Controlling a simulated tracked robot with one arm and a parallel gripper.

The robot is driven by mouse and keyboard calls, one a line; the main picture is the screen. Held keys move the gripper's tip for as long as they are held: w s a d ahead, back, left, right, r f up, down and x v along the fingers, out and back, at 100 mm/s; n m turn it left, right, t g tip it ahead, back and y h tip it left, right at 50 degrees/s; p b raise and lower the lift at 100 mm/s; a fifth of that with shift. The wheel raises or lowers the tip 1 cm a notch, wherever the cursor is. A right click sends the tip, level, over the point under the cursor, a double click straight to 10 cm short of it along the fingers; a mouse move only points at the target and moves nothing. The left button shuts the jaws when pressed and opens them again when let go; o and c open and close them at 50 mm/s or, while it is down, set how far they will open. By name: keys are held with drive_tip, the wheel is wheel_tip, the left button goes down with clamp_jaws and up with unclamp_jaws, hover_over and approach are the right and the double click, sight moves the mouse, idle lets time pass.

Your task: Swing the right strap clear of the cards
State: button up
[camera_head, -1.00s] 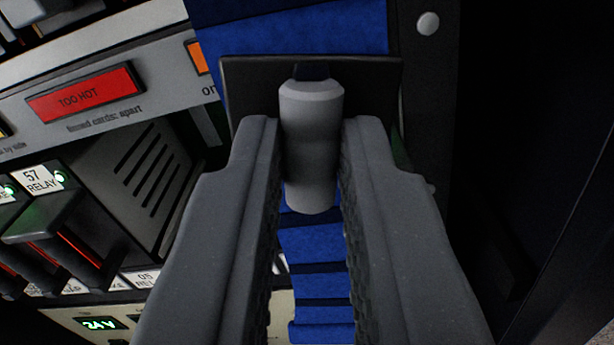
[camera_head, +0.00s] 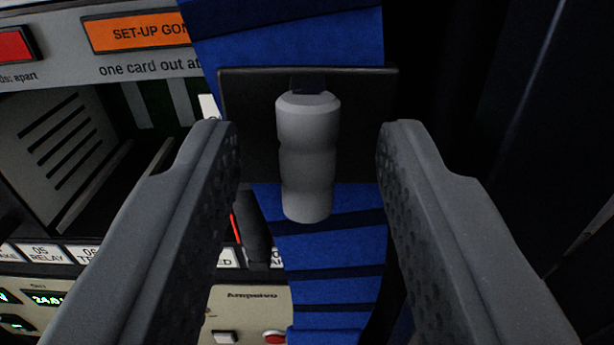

_ _ _ _ _ _ _

▸ **Request**: All the material shown above is to be copied exactly, with no pictures carried over.

▸ **The response**:
Controlling a simulated tracked robot with one arm and a parallel gripper.

The robot is driven by mouse and keyboard calls, one a line; the main picture is the screen. Held keys move the gripper's tip for as long as they are held: w s a d ahead, back, left, right, r f up, down and x v along the fingers, out and back, at 100 mm/s; n m turn it left, right, t g tip it ahead, back and y h tip it left, right at 50 degrees/s; p b raise and lower the lift at 100 mm/s; a fifth of that with shift. The wheel raises or lowers the tip 1 cm a notch, wherever the cursor is. A right click sends the tip, level, over the point under the cursor, a double click straight to 10 cm short of it along the fingers; a mouse move only points at the target and moves nothing. The left button shuts the jaws when pressed and opens them again when let go; o and c open and close them at 50 mm/s or, while it is down, set how far they will open. By name: keys are held with drive_tip, the wheel is wheel_tip, the left button goes down with clamp_jaws and up with unclamp_jaws, hover_over and approach are the right and the double click, sight moves the mouse, idle lets time pass.

Your task: Swing the right strap clear of the cards
State: button up
[camera_head, -1.00s] 
[camera_head, +0.00s] 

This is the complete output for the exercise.